Le dispositif semble poser quelques problèmes d’application aux agriculteurs et aux assureurs. Tout d’abord, trop peu d’agriculteurs sont assurés à ce jour (Paragraphe 1). Ensuite, la franchise reste trop élevée, ce qui n’encourage pas les agriculteurs à s’assurer (Paragraphe 2). Puis, les assureurs déplorent une asymétrie d’information (Paragraphe 3). Enfin, l’enveloppe de subvention ne cesse d’être revue à la baisse, ce qui déplait fortement au monde professionnel agricole et aux assureurs (Paragraphe 4).
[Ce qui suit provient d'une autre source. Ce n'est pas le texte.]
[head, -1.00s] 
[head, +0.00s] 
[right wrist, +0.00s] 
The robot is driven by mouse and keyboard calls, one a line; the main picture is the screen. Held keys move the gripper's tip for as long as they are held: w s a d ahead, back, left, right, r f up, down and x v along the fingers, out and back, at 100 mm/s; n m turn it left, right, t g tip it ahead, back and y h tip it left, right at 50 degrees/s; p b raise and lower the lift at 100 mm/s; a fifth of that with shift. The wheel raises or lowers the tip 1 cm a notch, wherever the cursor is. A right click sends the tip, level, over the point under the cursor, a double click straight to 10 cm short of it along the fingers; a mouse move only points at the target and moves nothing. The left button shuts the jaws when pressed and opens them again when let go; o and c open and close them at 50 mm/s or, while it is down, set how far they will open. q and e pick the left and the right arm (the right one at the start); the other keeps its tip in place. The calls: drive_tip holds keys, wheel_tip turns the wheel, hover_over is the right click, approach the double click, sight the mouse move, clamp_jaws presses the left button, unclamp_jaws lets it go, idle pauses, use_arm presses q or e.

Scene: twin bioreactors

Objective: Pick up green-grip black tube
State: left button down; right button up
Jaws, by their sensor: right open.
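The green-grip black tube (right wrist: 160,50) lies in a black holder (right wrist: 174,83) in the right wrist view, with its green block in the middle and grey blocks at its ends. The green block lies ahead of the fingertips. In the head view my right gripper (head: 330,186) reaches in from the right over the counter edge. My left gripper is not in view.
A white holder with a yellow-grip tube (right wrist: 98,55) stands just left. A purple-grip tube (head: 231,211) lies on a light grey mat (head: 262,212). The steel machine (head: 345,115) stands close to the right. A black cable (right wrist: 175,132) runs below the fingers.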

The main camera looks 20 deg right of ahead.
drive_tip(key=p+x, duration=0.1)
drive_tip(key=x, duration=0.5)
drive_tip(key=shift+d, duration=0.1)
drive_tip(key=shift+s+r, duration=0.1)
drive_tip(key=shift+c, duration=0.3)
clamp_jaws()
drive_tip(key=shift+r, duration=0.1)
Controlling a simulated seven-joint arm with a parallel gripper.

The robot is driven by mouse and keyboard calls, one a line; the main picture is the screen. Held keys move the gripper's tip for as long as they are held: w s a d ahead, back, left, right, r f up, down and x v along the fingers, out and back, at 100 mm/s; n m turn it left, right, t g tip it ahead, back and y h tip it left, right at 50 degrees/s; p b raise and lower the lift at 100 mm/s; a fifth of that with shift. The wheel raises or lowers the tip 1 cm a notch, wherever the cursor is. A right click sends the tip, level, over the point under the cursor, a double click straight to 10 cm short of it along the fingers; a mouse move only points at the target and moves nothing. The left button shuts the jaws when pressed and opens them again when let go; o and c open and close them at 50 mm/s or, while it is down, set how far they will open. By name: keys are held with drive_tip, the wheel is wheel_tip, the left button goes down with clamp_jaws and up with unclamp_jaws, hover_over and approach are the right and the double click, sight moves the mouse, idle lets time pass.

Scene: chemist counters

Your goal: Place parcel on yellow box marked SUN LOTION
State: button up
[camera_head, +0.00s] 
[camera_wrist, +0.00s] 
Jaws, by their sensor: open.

Paragraphe 1 : Un nombre trop faible d’agriculteurs assurés : un constat qui pose problème

En 2012, seul un tiers des agriculteurs était assuré au titre de l’assurance multirisque récolte. Aujourd’hui, la proportion reste à peu près la même malgré les subventions proposées aux agriculteurs. La mutualisation opérée par les assureurs est donc trop faible pour que le régime soit efficace.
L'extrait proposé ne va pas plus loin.